Over the last month I read the Fifth book in the A Song of Ice and Fire series. I watched as the war of the five Kings wound to a close. I tasted the meals while reading George’s famous descriptions of food. I hurt when my favorite characters felt pain, and I smiled every moment they didn’t die tragically.
George R.R. Martin’s A Dance With Dragons is the fifth 1,510 page installment to his A Song of Ice and Fire series continuing his stories of the fictional continent of Westeros. While a healthy appreciation for fiction is certainly needed to get through such a large book, I can say that the series has much more to offer than originally meets the eye. Dance continues the story telling style of using “point of view characters”. Chapters are divided up by character, telling the story through their eyes.

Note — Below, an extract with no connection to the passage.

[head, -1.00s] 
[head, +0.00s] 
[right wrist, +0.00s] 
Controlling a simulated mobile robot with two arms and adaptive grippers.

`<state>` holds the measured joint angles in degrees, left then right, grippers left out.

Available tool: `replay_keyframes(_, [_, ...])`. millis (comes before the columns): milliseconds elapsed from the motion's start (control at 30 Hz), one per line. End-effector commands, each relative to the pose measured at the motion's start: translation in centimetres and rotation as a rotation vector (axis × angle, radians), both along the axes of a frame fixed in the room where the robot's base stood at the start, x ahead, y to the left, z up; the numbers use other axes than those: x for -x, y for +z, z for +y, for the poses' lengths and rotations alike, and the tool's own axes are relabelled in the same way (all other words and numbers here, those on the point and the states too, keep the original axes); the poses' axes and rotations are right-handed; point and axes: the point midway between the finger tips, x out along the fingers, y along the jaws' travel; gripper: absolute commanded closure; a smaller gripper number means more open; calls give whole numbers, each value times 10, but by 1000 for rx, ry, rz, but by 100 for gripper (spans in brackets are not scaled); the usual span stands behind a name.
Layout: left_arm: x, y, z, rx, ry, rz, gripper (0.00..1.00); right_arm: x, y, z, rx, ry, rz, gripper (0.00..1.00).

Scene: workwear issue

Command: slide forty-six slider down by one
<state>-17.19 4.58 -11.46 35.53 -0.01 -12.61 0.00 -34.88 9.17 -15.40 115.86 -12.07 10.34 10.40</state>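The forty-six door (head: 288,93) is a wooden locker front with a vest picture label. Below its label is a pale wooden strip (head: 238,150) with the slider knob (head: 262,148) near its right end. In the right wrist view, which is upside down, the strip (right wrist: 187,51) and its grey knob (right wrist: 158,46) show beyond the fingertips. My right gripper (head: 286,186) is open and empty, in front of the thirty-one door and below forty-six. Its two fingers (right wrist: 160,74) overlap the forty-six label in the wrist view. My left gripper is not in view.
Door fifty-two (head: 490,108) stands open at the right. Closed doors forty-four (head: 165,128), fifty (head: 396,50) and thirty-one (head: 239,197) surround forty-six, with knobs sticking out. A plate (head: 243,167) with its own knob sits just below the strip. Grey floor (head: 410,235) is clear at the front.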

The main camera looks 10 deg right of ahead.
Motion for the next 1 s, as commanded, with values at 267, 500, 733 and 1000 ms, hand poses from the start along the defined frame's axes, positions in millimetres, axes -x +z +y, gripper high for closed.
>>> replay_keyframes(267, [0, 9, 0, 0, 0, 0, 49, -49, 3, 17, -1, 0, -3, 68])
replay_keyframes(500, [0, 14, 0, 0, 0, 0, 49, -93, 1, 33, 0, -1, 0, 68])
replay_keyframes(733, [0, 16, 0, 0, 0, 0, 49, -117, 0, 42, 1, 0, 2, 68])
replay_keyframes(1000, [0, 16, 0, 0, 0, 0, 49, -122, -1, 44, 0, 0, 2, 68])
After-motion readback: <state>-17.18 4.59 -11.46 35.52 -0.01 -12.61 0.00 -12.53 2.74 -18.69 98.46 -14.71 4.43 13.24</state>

For readers unfamiliar with this style of storytelling, let me tell you that it makes it very hard to hate one character more than another. Martin creates a world of gray areas. Much like real life, every character has a reason for their actions. This leaves it up to the reader to draw his or her own opinions. The maddening part of this type of storytelling is that those characters who might otherwise be considered the “bad guys” get to show their own perspective. I found it frustrating that George R.R Martin didn’t let me fully agree with the “good guys” or completely hate the “bad guys”, but I will say that it kept me on my toes. It keeps the story relatable and interesting more than anything else.

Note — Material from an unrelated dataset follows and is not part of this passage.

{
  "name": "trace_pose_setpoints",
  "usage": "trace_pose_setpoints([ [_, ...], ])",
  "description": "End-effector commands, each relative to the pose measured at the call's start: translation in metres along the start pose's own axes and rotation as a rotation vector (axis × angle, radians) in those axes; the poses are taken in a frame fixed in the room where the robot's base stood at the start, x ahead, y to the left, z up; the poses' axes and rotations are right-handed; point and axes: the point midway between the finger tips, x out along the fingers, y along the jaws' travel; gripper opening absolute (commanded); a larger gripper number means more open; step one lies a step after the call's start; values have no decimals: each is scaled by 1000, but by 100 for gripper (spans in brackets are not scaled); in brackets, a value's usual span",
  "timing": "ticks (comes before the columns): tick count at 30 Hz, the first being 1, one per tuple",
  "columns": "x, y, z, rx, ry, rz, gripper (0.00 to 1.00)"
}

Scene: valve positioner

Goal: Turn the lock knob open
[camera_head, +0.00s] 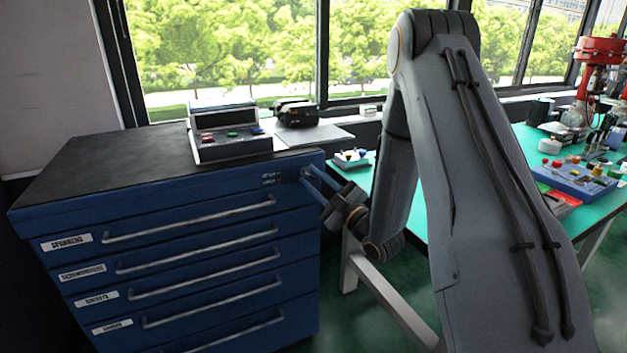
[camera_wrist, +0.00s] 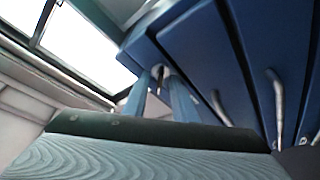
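The blue tool cabinet (camera_head: 180,222) stands at the left in the head view. Its lock knob (camera_head: 304,172) is a small round fitting at the upper right corner of the cabinet front. It also shows in the wrist view as a small dark knob on a pale ring (camera_wrist: 159,72). My gripper (camera_head: 308,172) reaches in from the right with its two blue fingers apart, tips at the knob. In the wrist view the fingers (camera_wrist: 160,82) lie on either side of the knob. Whether they touch it I cannot tell.
A control box (camera_head: 228,132) with coloured buttons and a dark device (camera_head: 296,113) sit on the cabinet top. Several drawer handles (camera_head: 188,220) stick out from the front. A green-topped bench (camera_head: 527,145) with parts stands at the right.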

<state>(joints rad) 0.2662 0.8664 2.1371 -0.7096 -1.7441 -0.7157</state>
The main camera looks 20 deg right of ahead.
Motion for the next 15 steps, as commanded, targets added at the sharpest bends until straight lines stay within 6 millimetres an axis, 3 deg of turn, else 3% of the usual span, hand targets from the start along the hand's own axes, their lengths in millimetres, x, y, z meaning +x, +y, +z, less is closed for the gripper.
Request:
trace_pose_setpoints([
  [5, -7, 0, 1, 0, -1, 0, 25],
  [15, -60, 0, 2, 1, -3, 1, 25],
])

One issue I’ve had with the series so far is the inclusion of characters that don’t drive the plot in any way. This continues in Dance. For example, Quentin Martel’s inclusion in the story doesn’t serve any purpose other than to give exhausting details about unimportant places. His entire story can be summed up in the sentence “ The heir to Dorne travels east to find his queen.” I found myself caring little about him and more for what his actions mean to other characters. To those readers who don’t care about every detail but still want to be able to understand the plot, skipping Martel’s chapters is a safe way to save time.
While I love this book and hope everyone reads it. I also had to read the other huge books in order to get to it. Dance is completely plot driven, and will not make any sense unless the first four books are read before hand. If you think you are up to the challenge of reading such a long story, I guarantee that you will enjoy yourself. If you’ve made the journey through the other four books, congratulations! You are in for another thrilling installment to the series. Remember though, George R.R Martin in infamous for killing off major characters. In A Dance With Dragons, winter is coming, and that certainly doesn’t mean he’ll relent.